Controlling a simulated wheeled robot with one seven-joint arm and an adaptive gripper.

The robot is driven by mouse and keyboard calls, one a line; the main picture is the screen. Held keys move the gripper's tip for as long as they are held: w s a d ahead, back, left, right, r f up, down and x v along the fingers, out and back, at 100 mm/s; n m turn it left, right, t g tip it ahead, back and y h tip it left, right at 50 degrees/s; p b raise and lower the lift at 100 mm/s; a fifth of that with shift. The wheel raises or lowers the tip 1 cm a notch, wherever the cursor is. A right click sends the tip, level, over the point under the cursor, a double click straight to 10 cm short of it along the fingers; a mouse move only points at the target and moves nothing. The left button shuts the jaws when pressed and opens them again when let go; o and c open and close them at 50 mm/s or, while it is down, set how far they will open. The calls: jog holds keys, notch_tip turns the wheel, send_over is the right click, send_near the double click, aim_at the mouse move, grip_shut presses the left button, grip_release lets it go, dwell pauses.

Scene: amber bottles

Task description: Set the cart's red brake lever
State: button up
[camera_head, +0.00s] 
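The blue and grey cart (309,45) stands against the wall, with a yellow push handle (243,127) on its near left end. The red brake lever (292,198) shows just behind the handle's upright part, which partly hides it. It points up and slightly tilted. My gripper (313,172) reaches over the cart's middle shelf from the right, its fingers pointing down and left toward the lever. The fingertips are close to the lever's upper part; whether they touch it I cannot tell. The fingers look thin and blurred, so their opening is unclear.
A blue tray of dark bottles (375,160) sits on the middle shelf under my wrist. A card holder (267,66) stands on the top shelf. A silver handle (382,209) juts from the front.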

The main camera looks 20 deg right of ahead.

__________________________________________________

Work required: Take every line from the one containing "[camera_head, +0.00s]" to the end of the listing and output it exactly, with nothing else.

Task answer:
[camera_head, +0.00s] 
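The blue and grey cart (309,45) stands against the wall, with a yellow push handle (243,127) on its near left end. The red brake lever (292,198) shows just behind the handle's upright part, which partly hides it. It points up and slightly tilted. My gripper (313,172) reaches over the cart's middle shelf from the right, its fingers pointing down and left toward the lever. The fingertips are close to the lever's upper part; whether they touch it I cannot tell. The fingers look thin and blurred, so their opening is unclear.
A blue tray of dark bottles (375,160) sits on the middle shelf under my wrist. A card holder (267,66) stands on the top shelf. A silver handle (382,209) juts from the front.

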The main camera looks 20 deg right of ahead.

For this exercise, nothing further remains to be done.